— START OF MATERIAL PROVIDED —

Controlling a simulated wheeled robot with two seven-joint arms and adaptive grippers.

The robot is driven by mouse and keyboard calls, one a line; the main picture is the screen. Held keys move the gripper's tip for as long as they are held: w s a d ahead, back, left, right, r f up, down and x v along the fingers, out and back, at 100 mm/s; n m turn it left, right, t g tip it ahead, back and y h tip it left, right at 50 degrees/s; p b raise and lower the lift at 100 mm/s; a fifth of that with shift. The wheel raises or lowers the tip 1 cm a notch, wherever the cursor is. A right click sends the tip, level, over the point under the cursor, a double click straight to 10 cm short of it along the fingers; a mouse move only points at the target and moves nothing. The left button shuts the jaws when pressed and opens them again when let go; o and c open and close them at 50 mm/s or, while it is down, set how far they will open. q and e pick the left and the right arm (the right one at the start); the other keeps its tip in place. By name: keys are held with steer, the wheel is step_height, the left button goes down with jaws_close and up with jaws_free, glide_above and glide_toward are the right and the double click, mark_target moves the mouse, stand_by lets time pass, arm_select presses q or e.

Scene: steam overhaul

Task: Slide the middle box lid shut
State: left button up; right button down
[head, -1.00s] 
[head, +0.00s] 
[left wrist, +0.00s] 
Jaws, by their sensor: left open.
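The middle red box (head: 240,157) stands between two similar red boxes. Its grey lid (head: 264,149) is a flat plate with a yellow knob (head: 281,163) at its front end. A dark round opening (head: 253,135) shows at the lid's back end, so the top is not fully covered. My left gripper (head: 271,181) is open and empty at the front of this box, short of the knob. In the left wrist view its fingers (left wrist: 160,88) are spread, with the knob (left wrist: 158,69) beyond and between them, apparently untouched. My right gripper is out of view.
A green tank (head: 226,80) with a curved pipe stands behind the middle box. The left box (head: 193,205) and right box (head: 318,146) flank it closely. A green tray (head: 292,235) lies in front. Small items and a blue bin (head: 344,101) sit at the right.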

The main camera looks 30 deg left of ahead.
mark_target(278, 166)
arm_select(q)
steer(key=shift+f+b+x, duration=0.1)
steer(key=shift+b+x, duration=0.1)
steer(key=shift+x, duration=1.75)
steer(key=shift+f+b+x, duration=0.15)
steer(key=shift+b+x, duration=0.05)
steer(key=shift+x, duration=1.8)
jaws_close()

— END OF MATERIAL PROVIDED —

- EXERCISE DIRECTIONS
Identify every line above with the string "button" in it. Copy those lines.

- REPLY TO THE EXERCISE
The robot is driven by mouse and keyboard calls, one a line; the main picture is the screen. Held keys move the gripper's tip for as long as they are held: w s a d ahead, back, left, right, r f up, down and x v along the fingers, out and back, at 100 mm/s; n m turn it left, right, t g tip it ahead, back and y h tip it left, right at 50 degrees/s; p b raise and lower the lift at 100 mm/s; a fifth of that with shift. The wheel raises or lowers the tip 1 cm a notch, wherever the cursor is. A right click sends the tip, level, over the point under the cursor, a double click straight to 10 cm short of it along the fingers; a mouse move only points at the target and moves nothing. The left button shuts the jaws when pressed and opens them again when let go; o and c open and close them at 50 mm/s or, while it is down, set how far they will open. q and e pick the left and the right arm (the right one at the start); the other keeps its tip in place. By name: keys are held with steer, the wheel is step_height, the left button goes down with jaws_close and up with jaws_free, glide_above and glide_toward are the right and the double click, mark_target moves the mouse, stand_by lets time pass, arm_select presses q or e.
State: left button up; right button down

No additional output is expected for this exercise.